- Goal
Scan the records for the string "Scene"; copy each line where it occurs.

- Record set
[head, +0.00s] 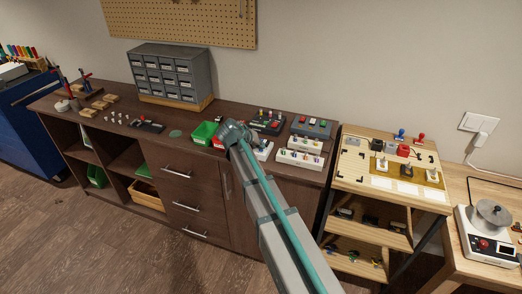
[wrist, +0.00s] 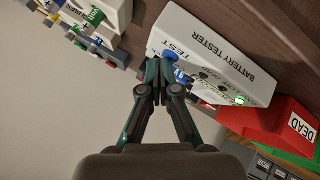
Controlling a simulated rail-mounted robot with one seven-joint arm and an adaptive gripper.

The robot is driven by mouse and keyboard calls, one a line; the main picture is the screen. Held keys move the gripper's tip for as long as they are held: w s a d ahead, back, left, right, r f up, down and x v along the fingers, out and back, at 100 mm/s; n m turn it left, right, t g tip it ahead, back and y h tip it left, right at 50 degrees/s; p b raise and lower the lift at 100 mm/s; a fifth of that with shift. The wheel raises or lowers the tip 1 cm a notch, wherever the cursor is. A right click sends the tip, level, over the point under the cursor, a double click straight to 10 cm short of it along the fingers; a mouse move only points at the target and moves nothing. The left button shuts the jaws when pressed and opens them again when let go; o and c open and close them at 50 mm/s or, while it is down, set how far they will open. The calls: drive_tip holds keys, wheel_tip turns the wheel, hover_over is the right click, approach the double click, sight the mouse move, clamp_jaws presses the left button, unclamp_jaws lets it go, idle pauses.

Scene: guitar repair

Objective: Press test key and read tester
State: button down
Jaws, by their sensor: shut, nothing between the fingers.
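The white battery tester (wrist: 215,58) lies tilted across the upper middle of the wrist view, with "BATTERY TESTER" and "TEST" printed on it. A blue round key (wrist: 171,56) sits beside the word "TEST". My gripper (wrist: 165,72) is shut and empty, with its fingertips right at the blue key; they look to be touching it, but how far it is pressed is hidden. A lamp (wrist: 239,100) on the tester glows bright green; the other lamps look dark. In the head view my gripper (head: 232,132) is over the bench, and my arm partly covers the tester.
A red bin labelled "DEAD" (wrist: 275,120) stands close beside the tester, with a green bin (head: 204,133) next to it. White trays of coloured parts (head: 299,159) are at the right end of the bench (head: 185,123). A grey drawer cabinet (head: 168,72) stands at the back.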

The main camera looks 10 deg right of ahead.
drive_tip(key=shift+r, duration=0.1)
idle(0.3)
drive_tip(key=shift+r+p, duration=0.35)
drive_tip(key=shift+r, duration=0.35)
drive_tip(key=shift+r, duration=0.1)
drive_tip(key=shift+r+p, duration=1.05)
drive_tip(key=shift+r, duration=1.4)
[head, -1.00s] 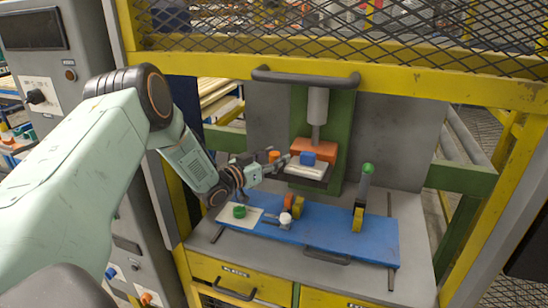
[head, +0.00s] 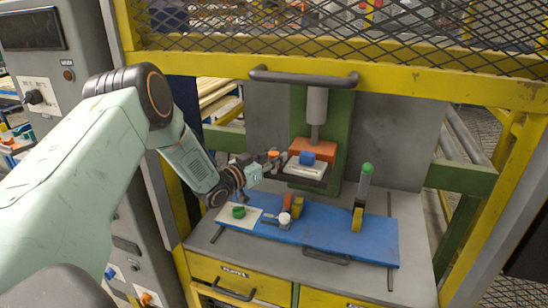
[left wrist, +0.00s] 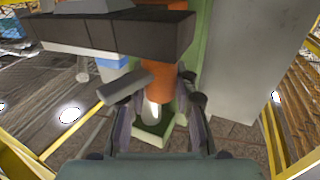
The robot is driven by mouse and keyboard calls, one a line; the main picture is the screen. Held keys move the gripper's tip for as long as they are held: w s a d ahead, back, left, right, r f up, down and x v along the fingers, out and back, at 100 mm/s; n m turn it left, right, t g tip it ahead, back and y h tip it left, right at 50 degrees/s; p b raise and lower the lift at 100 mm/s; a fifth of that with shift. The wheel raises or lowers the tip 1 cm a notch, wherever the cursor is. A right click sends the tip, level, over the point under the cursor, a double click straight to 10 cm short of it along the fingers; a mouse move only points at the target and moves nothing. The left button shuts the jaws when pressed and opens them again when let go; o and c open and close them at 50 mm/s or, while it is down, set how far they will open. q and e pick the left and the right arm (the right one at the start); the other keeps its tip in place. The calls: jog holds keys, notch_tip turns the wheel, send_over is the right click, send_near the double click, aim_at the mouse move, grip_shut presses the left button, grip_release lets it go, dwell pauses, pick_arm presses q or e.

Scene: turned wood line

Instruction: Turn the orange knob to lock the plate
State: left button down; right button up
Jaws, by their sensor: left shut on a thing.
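The orange knob (head: 273,154) shows at the fingertips of my left gripper (head: 272,162), left of the dark plate (head: 306,181). In the left wrist view, the orange knob (left wrist: 159,88) stands between the two fingers of my left gripper (left wrist: 158,112), which is shut on it. A short grey bar (left wrist: 125,88) sticks out at its left. The fingers hide part of the knob in the head view, so its exact angle is unclear. The plate carries a white piece and a blue block (head: 307,158). My right gripper is not in view.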

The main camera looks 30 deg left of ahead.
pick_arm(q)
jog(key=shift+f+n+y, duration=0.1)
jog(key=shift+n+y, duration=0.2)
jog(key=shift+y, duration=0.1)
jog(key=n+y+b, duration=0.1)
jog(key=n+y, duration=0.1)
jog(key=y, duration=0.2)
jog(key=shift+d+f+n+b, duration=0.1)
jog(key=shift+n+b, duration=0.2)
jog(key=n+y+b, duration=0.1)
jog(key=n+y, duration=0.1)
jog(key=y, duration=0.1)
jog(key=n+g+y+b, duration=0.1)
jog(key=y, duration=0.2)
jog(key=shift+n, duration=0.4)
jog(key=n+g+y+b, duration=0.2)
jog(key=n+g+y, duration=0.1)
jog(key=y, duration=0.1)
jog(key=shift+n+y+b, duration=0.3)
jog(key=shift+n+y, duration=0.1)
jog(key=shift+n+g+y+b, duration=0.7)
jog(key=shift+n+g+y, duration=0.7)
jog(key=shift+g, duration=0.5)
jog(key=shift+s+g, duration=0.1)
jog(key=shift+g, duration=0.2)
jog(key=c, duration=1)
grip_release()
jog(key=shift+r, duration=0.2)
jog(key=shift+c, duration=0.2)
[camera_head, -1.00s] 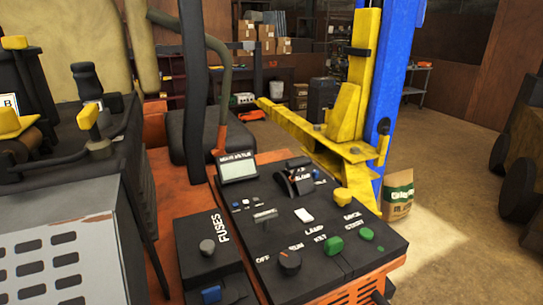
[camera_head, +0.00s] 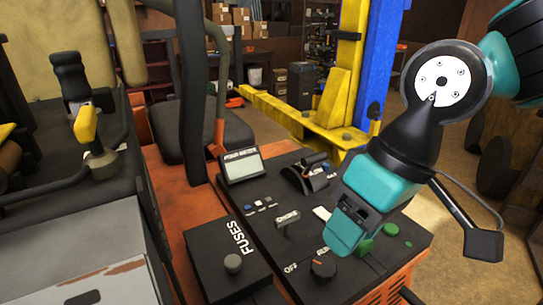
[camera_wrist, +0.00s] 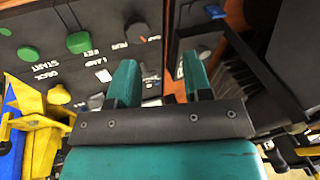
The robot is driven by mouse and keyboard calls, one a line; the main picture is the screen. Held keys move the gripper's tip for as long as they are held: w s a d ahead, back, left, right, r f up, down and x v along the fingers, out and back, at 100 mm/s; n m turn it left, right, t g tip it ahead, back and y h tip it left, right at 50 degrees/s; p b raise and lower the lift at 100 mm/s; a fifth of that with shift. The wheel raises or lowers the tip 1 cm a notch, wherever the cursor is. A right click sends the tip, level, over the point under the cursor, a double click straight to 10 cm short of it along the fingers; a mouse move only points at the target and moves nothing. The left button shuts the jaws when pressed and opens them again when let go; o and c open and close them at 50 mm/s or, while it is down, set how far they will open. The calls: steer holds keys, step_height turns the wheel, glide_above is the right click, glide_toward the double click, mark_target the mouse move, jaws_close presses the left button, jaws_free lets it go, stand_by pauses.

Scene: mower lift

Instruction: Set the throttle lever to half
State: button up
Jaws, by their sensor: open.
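The black control panel (camera_head: 255,220) shows in the head view. A black curved quadrant with a small lever (camera_head: 305,175) stands at its far side; its label is unreadable, and I cannot tell for sure that it is the throttle lever. A grey T-shaped handle (camera_head: 287,218) stands nearer, left of my gripper. My gripper (camera_head: 342,232) is over the panel's right part, pointing down, and hides some controls and labels. In the wrist view my gripper (camera_wrist: 160,85) is open, its two teal fingers apart. Small grey parts of the panel show between them, none clearly held.
A black rotary knob (camera_head: 323,268) is close below my gripper. Green buttons (camera_head: 388,229) lie to the right. The fuse box (camera_head: 222,262) with its knob is to the left. A black post (camera_head: 190,90) rises behind the panel, and a yellow lift arm (camera_head: 290,115) lies beyond.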

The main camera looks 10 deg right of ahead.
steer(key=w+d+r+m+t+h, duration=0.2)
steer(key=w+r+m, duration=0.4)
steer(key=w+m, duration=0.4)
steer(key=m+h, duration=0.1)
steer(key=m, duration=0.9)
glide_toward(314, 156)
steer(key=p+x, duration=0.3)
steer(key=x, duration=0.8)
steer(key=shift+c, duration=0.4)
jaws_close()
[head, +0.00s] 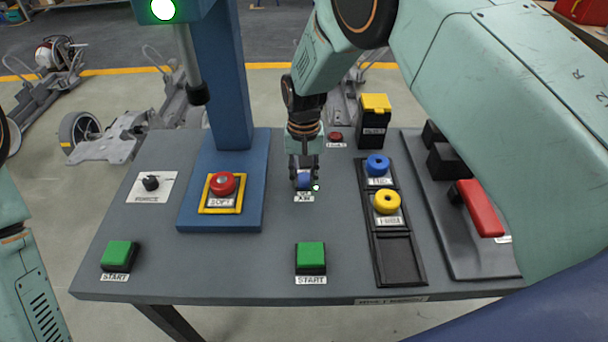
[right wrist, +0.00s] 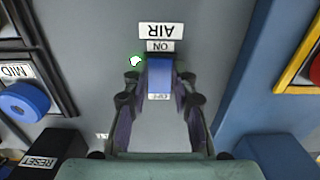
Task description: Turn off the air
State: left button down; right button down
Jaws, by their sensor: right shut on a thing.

- Answer
Scene: guitar repair
Scene: turned wood line
Scene: mower lift

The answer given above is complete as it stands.